Stated problem:
What follows is a set of entries. Give them again exactly, without the pictures.

☆ ☆ ☆

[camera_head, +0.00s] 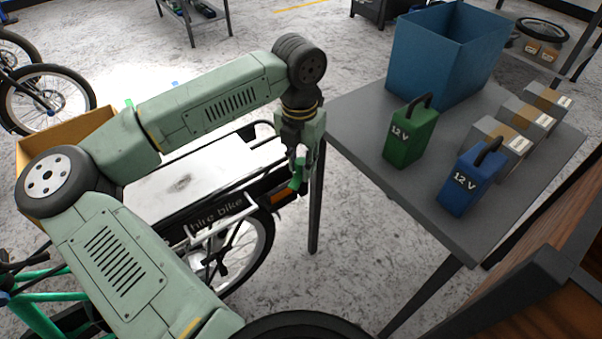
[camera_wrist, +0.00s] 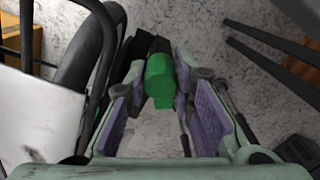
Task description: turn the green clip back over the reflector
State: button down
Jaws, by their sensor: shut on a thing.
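My gripper (camera_head: 305,168) points down at the rear end of the hire bike's carrier. It is shut on the green clip (camera_head: 297,181), which hangs between the fingers at the end of the black rack. An orange reflector (camera_head: 286,196) shows just below and left of the clip, on the bike's dark rear end. The clip appears beside and above the reflector, with the reflector's face in view. In the wrist view the green clip (camera_wrist: 159,80) sits between the purple finger pads; I cannot make out the reflector there.
A grey table (camera_head: 366,143) stands close to the right, carrying a green battery (camera_head: 408,140), a blue battery (camera_head: 470,183), a blue bin (camera_head: 440,55) and boxes. The bike's white carrier plate (camera_head: 165,190) lies left of my gripper. A narrow floor gap separates bike and table.

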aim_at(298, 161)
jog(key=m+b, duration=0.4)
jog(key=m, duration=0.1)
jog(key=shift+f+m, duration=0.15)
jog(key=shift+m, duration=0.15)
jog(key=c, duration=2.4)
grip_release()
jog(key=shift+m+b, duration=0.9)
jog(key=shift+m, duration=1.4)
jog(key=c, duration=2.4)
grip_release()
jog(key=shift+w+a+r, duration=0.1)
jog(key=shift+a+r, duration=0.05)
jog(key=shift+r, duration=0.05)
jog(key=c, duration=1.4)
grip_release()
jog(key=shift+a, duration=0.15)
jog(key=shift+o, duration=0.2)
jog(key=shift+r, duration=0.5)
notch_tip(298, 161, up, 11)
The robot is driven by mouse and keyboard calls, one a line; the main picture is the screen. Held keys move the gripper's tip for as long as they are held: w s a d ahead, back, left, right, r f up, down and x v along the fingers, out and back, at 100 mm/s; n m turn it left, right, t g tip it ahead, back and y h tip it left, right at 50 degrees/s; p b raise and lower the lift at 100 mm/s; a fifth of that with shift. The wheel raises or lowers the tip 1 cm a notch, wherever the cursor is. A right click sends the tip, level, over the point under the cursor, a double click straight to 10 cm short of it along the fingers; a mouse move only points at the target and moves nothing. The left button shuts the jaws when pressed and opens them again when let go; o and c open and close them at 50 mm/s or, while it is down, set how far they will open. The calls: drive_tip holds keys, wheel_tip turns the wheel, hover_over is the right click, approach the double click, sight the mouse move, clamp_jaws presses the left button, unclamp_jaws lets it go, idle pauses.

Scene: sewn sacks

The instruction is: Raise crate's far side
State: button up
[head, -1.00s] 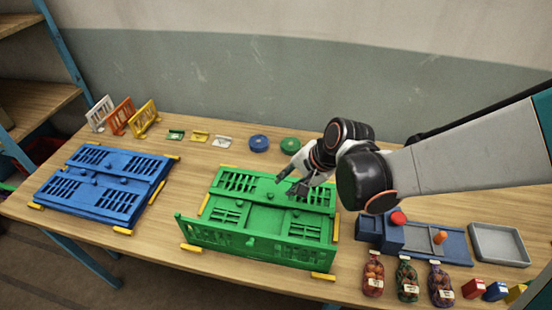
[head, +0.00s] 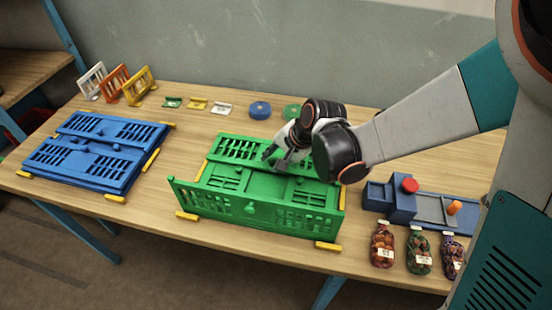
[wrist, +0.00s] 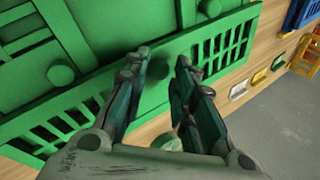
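The green crate (head: 250,210) stands on the table with its near side upright, slots and a round knob showing. Its slotted far side (head: 236,148) lies low over the crate floor; its exact tilt is hard to tell. My gripper (head: 272,160) is at the middle of this far side. In the wrist view, the two fingers of my gripper (wrist: 160,68) are apart, with the far side's knob (wrist: 157,70) between their tips. No clear contact shows. The far side (wrist: 228,48) runs diagonally behind them there.
A folded blue crate (head: 95,150) lies at left. Yellow strips (head: 328,246) edge the green crate. White, orange and yellow racks (head: 138,86), small clips and round lids (head: 260,110) stand behind. A blue fixture (head: 403,205) and filled sacks (head: 382,245) are at right.

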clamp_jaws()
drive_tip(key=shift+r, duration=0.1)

☆ ☆ ☆

Response to the task:
[camera_head, +0.00s] 
[camera_wrist, +0.00s] 
Task description: turn the green clip back over the reflector
State: button down
Jaws, by their sensor: shut on a thing.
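My gripper (camera_head: 305,168) points down at the rear end of the hire bike's carrier. It is shut on the green clip (camera_head: 297,181), which hangs between the fingers at the end of the black rack. An orange reflector (camera_head: 286,196) shows just below and left of the clip, on the bike's dark rear end. The clip appears beside and above the reflector, with the reflector's face in view. In the wrist view the green clip (camera_wrist: 159,80) sits between the purple finger pads; I cannot make out the reflector there.
A grey table (camera_head: 366,143) stands close to the right, carrying a green battery (camera_head: 408,140), a blue battery (camera_head: 470,183), a blue bin (camera_head: 440,55) and boxes. The bike's white carrier plate (camera_head: 165,190) lies left of my gripper. A narrow floor gap separates bike and table.

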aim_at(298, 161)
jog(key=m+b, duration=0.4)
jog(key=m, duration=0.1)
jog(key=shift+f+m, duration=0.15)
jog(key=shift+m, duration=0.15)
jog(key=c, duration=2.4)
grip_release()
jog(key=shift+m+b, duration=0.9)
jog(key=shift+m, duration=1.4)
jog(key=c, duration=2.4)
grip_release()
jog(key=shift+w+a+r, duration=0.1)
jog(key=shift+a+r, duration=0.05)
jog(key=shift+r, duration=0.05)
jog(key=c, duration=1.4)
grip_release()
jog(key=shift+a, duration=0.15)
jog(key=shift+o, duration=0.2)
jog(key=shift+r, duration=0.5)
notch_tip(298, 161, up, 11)
The robot is driven by mouse and keyboard calls, one a line; the main picture is the screen. Held keys move the gripper's tip for as long as they are held: w s a d ahead, back, left, right, r f up, down and x v along the fingers, out and back, at 100 mm/s; n m turn it left, right, t g tip it ahead, back and y h tip it left, right at 50 degrees/s; p b raise and lower the lift at 100 mm/s; a fifth of that with shift. The wheel raises or lowers the tip 1 cm a notch, wherever the cursor is. A right click sends the tip, level, over the point under the cursor, a double click straight to 10 cm short of it along the fingers; a mouse move only points at the target and moves nothing. The left button shuts the jaws when pressed and opens them again when let go; o and c open and close them at 50 mm/s or, while it is down, set how far they will open. The calls: drive_tip holds keys, wheel_tip turns the wheel, hover_over is the right click, approach the double click, sight the mouse move, clamp_jaws presses the left button, unclamp_jaws lets it go, idle pauses.

Scene: sewn sacks

The instruction is: Raise crate's far side
State: button up
[head, -1.00s] 
[head, +0.00s] 
[wrist, +0.00s] 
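The green crate (head: 250,210) stands on the table with its near side upright, slots and a round knob showing. Its slotted far side (head: 236,148) lies low over the crate floor; its exact tilt is hard to tell. My gripper (head: 272,160) is at the middle of this far side. In the wrist view, the two fingers of my gripper (wrist: 160,68) are apart, with the far side's knob (wrist: 157,70) between their tips. No clear contact shows. The far side (wrist: 228,48) runs diagonally behind them there.
A folded blue crate (head: 95,150) lies at left. Yellow strips (head: 328,246) edge the green crate. White, orange and yellow racks (head: 138,86), small clips and round lids (head: 260,110) stand behind. A blue fixture (head: 403,205) and filled sacks (head: 382,245) are at right.

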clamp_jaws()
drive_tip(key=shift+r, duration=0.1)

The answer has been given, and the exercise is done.